Friday, April 25, 2008

California Vintners Still Delusional


When Lewis Perdue's book, The Wrath of Grapes hit bookstores in 1999, he predicted a massive glut of wine would sweep through California and hammer wine prices starting in 2000/2001.

The wine industry responded like like stoners who've been smoking their shorts. "Glut? Ain't gonna be no stinkin' glut!"

Jay Palmer at Barron's wrote a detailed, well-documented article on this and came to the same conclusion. The wine industry mounted a massive PR blitz aimed at neutralizing Palmer, Perdue and anyone else who dared look at the statistics. Brokerage analysts played their puppet roles well, mouthing corporate press releases and failing to look at the facts.

They were all treading water or floundering when the predicted glut hit in 2001. Right on schedule.

And every year, year after year, they pronounce the end of the glut. Only, no one ever uses the "G" word.

This year is no different.

Premier Pacific Vineyards, a Napa-based vineyard investment firm issued a rose-tinted report this week taking about the decline in "non-bearing" vineyard plantings and implying that, somehow, this was yet another harbinger of good times ahead and even hinting at shortages.

Bull feathers!

It's true that non-bearing acreage can help foretell future prospects. It takes a newly planted vineyard three to five years to begin production. But if you're savvy and take your own look at the stats, you'll see that the numbers reported by the U.S. Department of Agriculture don't show the flood of California wine ending anytime soon. It just shows that the insane rush to plant new vineyards has decreased from delusional to merely out of touch with reality.

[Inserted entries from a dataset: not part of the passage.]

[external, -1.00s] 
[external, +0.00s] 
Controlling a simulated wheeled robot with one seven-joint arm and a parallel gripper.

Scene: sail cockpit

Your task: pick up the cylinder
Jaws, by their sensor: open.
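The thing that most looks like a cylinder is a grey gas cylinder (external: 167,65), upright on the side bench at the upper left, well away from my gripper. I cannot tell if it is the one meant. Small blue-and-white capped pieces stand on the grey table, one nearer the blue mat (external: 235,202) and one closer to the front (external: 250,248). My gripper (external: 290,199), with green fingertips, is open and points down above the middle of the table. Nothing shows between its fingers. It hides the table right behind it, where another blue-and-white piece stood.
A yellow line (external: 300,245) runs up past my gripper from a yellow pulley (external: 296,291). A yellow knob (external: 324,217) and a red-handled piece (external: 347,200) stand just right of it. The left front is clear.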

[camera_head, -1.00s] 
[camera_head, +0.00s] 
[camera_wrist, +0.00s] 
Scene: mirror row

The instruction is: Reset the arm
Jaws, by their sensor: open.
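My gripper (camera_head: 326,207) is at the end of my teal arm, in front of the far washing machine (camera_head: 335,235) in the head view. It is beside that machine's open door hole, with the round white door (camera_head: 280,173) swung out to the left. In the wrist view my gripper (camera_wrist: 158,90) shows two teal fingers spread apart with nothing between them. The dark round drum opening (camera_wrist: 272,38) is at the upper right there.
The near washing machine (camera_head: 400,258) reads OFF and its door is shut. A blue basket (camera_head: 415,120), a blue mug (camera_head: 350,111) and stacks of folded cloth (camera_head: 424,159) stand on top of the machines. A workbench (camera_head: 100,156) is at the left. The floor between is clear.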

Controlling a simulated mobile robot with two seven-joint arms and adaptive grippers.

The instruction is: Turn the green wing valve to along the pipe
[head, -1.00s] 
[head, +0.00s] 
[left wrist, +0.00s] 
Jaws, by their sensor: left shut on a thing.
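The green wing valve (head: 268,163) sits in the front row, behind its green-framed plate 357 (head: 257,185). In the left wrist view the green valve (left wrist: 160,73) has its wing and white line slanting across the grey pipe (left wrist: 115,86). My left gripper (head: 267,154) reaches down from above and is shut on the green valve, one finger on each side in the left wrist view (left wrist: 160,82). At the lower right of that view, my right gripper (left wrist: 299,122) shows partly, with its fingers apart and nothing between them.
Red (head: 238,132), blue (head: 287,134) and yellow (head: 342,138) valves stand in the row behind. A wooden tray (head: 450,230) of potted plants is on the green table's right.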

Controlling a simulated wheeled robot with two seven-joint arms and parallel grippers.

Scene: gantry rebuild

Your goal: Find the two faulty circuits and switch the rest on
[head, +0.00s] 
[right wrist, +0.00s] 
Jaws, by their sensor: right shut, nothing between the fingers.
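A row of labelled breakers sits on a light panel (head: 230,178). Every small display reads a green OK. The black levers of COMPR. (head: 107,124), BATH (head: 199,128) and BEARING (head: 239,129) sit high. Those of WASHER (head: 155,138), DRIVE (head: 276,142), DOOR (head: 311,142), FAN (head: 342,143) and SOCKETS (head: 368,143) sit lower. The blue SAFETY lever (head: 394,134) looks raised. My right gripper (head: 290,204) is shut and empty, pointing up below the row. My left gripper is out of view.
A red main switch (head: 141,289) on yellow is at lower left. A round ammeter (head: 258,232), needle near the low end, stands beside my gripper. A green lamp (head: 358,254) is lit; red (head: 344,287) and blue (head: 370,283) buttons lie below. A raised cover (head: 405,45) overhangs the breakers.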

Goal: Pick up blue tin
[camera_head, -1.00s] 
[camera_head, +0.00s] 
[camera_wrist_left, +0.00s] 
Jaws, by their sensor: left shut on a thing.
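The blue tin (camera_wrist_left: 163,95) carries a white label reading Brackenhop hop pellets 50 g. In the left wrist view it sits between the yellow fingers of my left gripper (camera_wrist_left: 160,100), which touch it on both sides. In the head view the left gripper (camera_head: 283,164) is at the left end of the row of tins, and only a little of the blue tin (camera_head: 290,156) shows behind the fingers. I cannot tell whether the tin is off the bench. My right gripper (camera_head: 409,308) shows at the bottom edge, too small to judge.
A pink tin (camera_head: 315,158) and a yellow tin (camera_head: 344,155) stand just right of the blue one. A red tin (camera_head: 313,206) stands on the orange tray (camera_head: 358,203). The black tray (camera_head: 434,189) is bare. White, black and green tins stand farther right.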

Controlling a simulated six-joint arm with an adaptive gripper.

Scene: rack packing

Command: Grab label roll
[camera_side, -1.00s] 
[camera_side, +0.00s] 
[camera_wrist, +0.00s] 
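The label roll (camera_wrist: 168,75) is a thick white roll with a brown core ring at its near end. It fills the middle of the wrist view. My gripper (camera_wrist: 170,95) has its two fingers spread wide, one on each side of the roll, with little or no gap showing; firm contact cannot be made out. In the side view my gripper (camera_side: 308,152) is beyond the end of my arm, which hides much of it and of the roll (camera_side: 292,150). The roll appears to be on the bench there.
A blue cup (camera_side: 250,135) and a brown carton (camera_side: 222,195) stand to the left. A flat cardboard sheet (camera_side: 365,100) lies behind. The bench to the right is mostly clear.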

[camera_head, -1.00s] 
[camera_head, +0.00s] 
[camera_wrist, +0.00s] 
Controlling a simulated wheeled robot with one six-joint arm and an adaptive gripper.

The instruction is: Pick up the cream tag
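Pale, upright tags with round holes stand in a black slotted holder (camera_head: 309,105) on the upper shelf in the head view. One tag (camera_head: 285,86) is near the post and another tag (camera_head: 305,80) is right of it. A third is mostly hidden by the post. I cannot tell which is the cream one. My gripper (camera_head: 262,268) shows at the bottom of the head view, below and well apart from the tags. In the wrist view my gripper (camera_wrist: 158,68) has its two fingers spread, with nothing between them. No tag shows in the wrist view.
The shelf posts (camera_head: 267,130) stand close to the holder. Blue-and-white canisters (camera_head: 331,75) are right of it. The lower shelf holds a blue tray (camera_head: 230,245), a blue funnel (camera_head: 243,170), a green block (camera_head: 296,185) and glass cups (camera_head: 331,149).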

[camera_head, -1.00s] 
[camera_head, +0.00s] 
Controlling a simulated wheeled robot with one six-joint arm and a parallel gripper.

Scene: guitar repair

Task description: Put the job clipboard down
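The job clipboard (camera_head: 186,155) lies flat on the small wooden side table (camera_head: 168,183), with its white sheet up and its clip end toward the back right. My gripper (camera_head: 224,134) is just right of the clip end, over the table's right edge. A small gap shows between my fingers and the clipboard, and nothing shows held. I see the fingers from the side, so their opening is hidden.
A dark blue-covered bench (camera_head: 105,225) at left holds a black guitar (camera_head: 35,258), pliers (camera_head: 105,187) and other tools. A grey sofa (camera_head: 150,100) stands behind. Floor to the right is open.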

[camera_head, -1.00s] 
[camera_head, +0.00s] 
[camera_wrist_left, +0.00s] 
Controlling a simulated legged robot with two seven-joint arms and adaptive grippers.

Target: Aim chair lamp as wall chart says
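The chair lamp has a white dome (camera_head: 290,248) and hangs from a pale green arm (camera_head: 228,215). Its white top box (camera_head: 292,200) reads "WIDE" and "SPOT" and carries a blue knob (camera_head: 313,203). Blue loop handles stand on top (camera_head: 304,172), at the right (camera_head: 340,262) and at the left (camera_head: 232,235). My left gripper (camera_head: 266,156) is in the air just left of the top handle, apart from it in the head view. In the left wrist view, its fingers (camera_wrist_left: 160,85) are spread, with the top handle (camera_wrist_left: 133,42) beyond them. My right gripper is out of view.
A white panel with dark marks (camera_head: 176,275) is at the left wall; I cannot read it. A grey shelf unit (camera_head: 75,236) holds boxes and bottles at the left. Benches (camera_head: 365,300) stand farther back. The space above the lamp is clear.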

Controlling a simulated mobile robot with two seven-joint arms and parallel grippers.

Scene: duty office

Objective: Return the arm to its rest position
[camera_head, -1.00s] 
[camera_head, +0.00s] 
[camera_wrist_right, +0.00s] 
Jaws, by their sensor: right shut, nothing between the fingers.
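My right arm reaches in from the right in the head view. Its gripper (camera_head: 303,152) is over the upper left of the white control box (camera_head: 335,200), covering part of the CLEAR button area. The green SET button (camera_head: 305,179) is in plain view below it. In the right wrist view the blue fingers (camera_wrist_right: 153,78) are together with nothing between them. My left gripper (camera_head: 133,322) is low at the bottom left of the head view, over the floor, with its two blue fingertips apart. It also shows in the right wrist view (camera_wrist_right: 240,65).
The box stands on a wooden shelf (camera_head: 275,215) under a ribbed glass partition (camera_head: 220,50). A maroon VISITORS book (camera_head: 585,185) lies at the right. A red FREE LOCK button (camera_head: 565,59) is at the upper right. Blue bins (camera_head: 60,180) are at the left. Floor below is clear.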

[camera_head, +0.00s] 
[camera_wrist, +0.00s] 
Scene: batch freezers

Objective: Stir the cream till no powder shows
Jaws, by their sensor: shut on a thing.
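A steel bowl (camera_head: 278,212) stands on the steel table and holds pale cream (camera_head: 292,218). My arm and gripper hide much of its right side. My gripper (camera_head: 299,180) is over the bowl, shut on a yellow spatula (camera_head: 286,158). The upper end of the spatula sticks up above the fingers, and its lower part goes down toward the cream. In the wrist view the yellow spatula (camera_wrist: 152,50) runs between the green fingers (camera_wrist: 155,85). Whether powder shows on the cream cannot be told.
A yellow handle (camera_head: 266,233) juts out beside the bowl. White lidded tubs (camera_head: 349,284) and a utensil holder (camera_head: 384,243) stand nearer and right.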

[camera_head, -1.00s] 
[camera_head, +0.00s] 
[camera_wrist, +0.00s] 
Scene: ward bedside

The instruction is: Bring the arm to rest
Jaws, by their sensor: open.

The USDA's 2007 Grape Acreage Report indicates that non-bearing acres decreased from 47,000 acres to 43,000 acres. WhoopieDOOO! Sure, you can talk about a, 8.5 percent decline. But the REAL story lies in the acres still producing enough wine to keep the Two Buck Chuck tsunami flowing.

The last time that California wine production came close to a balance with demand was 1995-96 when the state had about 300,000 acres of bearing wine grapes. Feloniously optimistic projections about demand from pump-and-dump artists and those standing to profit from the expansion of vineyards created a planting spree.

The 2007 Grape Acreage Report shows California with 480,000 acres, the same as 2006. This comes despite vineyards being ripped out and grapes rotting on the vines, even in premium areas of Napa and Sonoma Valley.

The reality remains that California has, probably, two-thirds-MORE acres of wine vineyards than it needs, a good portent for regular wine consumers needing something to ease the pain of oil and real-estate prices.

More factors aggravate the situation for vineyard owners, the most important being a worldwide glut of wine which has helped boost the market share of imports from about 12 to 15% in the mid-1990s to about double that today.

Significantly, California crushed about 3.7 million tons of wine grapes in 2007, according to the USDA. At the current levels of consumption and imports, that's probably 750,000 tons higher than supply and demand would merit.

Wines wizards of unreality will respond that those overall numbers don't really apply to the haute-appellation wines of Napa and Sonoma. More bullfeathers!

This wine, Castello Da Vinci, is a negociant bottle, filled with a Bordeaux blend from Napa Valley's trendiest appellations. The highly, highly respected winery that made the wine sold it for more than $100 per bottle. But they had 30,000 gallons of it they couldn't sell. So it was shopped on the bulk market for about. Some of it ended up in the Castello Da Vinci bottle and sold for $25. About $5 of that went for wine. Another $3 for the label, bottle and all other costs.

Napa is not immune no matter how must they protest.

DISCLOSURE: Castello Da Vinci is Lewis Perdue's own wine, created by for a character in my current novel, Perfect Killer. Sourcing the wine on the bulk market confirmed everything I had known anecdotally about prices and the availability of very fine wines.